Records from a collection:
•••••

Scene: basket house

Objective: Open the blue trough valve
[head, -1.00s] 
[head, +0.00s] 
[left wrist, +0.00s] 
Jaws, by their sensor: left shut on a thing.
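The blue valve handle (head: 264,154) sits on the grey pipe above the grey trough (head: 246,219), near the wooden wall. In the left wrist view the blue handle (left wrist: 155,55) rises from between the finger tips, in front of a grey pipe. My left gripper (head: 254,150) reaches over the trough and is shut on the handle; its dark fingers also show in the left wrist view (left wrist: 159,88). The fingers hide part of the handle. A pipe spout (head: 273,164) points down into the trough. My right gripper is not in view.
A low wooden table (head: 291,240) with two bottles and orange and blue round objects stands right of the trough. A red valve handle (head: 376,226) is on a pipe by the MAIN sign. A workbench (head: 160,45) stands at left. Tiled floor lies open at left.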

•••••

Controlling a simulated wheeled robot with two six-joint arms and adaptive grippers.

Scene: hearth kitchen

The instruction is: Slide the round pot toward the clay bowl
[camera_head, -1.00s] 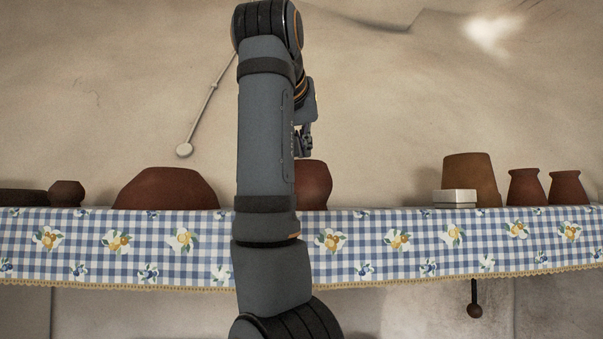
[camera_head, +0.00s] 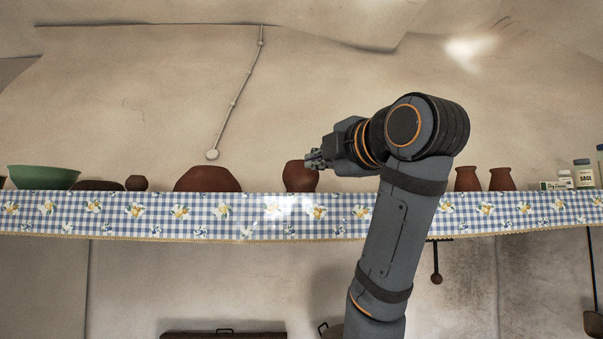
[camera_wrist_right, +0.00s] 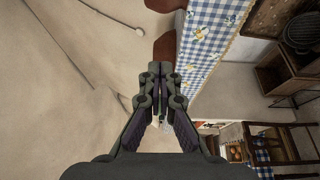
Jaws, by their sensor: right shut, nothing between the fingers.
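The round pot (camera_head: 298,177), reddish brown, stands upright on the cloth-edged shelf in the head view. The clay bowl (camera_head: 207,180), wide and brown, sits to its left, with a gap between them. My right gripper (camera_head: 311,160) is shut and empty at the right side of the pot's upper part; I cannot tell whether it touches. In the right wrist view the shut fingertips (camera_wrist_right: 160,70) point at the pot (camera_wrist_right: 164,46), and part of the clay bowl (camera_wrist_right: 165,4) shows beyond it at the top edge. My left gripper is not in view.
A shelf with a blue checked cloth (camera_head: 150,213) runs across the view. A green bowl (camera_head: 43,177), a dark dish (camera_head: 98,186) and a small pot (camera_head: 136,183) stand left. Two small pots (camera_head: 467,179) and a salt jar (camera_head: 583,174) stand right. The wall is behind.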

•••••

Exercise: Omit all pictures and repeat exactly the lines from the one containing "The instruction is: Slide" through the one containing "[camera_wrist_right, +0.00s]", ends included, with nothing added.

Written reply:
The instruction is: Slide the round pot toward the clay bowl
[camera_head, -1.00s] 
[camera_head, +0.00s] 
[camera_wrist_right, +0.00s] 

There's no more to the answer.